_Exercise brief_
Starting at the line that contains "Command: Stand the" and stopping at the line that contains "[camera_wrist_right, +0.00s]", transcribe every line of the material below exactly; pictures stay out.

_Dataset extract_

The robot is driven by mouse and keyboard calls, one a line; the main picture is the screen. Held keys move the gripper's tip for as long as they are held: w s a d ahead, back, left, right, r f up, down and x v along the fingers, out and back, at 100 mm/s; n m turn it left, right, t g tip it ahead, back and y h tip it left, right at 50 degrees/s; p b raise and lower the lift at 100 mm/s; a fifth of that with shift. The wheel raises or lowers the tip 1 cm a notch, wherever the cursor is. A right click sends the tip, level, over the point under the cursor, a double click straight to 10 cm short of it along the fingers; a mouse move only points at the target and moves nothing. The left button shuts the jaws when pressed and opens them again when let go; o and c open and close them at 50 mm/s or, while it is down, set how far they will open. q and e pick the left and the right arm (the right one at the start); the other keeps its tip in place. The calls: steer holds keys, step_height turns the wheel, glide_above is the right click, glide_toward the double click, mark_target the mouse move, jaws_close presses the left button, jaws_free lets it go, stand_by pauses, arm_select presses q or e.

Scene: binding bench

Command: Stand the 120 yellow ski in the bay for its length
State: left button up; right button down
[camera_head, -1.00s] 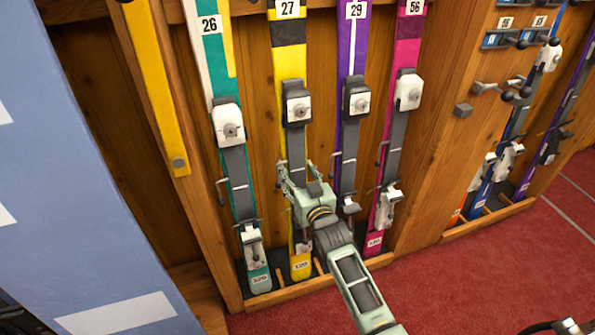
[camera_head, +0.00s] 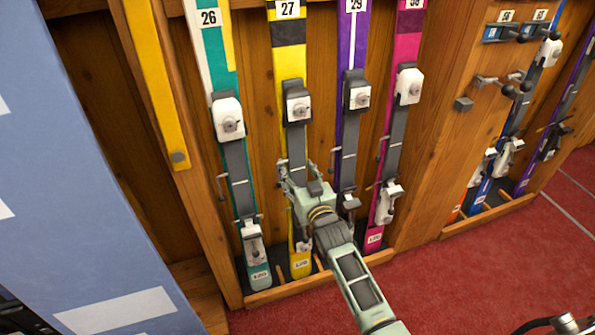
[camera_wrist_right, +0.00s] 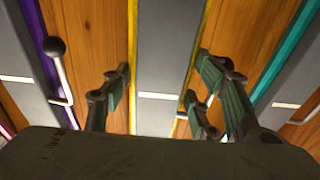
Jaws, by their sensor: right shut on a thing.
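The yellow ski (camera_head: 289,62) is marked 27 near the top and carries a small label near its tip, apparently 120. It stands upright in the wooden rack between a teal ski (camera_head: 235,165) and a purple ski (camera_head: 351,45), its lower end at the rack's foot. My right gripper (camera_head: 297,180) is shut on its grey middle section, below the upper white binding. In the right wrist view the fingers (camera_wrist_right: 162,90) lie along both edges of the yellow ski (camera_wrist_right: 160,60). The gripper hides part of the ski's lower half. My left gripper is not in view.
A magenta ski (camera_head: 407,45) stands right of the purple one. A wooden side panel (camera_head: 440,150) divides off more skis at right. A yellow strip (camera_head: 155,85) hangs at left beside a blue panel (camera_head: 75,180). Red floor (camera_head: 440,290) is open in front.

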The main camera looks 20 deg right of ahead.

_Exercise output_
Command: Stand the 120 yellow ski in the bay for its length
State: left button up; right button down
[camera_head, -1.00s] 
[camera_head, +0.00s] 
[camera_wrist_right, +0.00s] 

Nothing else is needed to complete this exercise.